◆ Aim of the exercise: Return, exactly as written, the run of lines that begins at the line containing "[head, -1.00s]" and ends at the line containing "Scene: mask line". Nothing outside that run belongs in the answer.

(Data from robot episodes)

============================================================

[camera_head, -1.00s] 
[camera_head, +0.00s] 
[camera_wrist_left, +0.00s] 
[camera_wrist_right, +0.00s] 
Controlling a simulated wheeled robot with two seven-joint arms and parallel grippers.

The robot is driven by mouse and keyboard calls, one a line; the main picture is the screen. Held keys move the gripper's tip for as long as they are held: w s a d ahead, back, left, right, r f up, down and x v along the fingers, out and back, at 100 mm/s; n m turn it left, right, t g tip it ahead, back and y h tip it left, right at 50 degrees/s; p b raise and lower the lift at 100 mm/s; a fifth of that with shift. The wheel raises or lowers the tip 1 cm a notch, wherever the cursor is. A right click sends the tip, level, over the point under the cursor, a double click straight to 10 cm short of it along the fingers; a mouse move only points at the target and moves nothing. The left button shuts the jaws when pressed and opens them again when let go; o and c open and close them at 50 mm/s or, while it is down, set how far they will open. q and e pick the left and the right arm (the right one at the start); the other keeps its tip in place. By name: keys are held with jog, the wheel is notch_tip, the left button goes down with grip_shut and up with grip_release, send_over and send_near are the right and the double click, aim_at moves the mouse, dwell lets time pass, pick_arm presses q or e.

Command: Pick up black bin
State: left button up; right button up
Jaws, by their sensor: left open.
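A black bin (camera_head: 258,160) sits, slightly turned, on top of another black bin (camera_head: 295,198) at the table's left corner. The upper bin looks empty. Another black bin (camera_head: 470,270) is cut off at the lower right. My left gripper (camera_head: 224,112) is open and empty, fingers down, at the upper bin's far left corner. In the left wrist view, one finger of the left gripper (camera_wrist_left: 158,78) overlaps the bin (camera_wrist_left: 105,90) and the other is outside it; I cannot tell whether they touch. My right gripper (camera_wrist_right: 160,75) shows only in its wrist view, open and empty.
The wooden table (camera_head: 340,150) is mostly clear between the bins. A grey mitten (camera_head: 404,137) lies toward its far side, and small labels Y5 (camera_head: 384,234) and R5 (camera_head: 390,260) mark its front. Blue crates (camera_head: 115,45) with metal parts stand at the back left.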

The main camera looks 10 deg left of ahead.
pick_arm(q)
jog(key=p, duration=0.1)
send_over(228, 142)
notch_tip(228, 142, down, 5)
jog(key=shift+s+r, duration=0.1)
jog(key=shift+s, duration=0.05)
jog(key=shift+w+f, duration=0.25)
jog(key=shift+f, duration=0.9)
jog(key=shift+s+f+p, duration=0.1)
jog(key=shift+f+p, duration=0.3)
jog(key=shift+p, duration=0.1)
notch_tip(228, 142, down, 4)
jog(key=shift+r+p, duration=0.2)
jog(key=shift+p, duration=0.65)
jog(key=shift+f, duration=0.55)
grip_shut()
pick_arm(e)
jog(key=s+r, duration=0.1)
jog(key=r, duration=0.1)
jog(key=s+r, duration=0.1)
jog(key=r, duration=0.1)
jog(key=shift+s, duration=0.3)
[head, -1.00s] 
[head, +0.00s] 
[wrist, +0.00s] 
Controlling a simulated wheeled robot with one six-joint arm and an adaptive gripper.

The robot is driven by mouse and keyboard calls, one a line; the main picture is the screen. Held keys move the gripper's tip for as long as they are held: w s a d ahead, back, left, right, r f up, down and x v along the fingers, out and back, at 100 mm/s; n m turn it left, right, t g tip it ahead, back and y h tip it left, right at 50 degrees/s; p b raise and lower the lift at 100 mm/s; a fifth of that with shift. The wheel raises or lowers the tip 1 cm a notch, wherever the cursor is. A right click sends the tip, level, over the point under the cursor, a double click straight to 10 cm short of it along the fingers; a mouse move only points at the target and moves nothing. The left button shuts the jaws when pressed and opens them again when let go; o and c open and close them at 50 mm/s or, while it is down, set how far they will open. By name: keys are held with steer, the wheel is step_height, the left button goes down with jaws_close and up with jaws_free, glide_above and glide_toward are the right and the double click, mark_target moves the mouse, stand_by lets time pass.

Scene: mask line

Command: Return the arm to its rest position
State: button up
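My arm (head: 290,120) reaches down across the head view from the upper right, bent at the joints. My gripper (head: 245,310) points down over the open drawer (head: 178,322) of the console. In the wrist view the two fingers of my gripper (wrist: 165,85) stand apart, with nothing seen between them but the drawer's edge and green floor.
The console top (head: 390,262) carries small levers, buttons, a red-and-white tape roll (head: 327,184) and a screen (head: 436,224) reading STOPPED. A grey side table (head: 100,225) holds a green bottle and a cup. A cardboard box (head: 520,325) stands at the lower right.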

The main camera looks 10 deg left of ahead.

============================================================

◆ Problem solution:
[head, -1.00s] 
[head, +0.00s] 
[wrist, +0.00s] 
Controlling a simulated wheeled robot with one six-joint arm and an adaptive gripper.

The robot is driven by mouse and keyboard calls, one a line; the main picture is the screen. Held keys move the gripper's tip for as long as they are held: w s a d ahead, back, left, right, r f up, down and x v along the fingers, out and back, at 100 mm/s; n m turn it left, right, t g tip it ahead, back and y h tip it left, right at 50 degrees/s; p b raise and lower the lift at 100 mm/s; a fifth of that with shift. The wheel raises or lowers the tip 1 cm a notch, wherever the cursor is. A right click sends the tip, level, over the point under the cursor, a double click straight to 10 cm short of it along the fingers; a mouse move only points at the target and moves nothing. The left button shuts the jaws when pressed and opens them again when let go; o and c open and close them at 50 mm/s or, while it is down, set how far they will open. By name: keys are held with steer, the wheel is step_height, the left button goes down with jaws_close and up with jaws_free, glide_above and glide_toward are the right and the double click, mark_target moves the mouse, stand_by lets time pass.

Scene: mask line

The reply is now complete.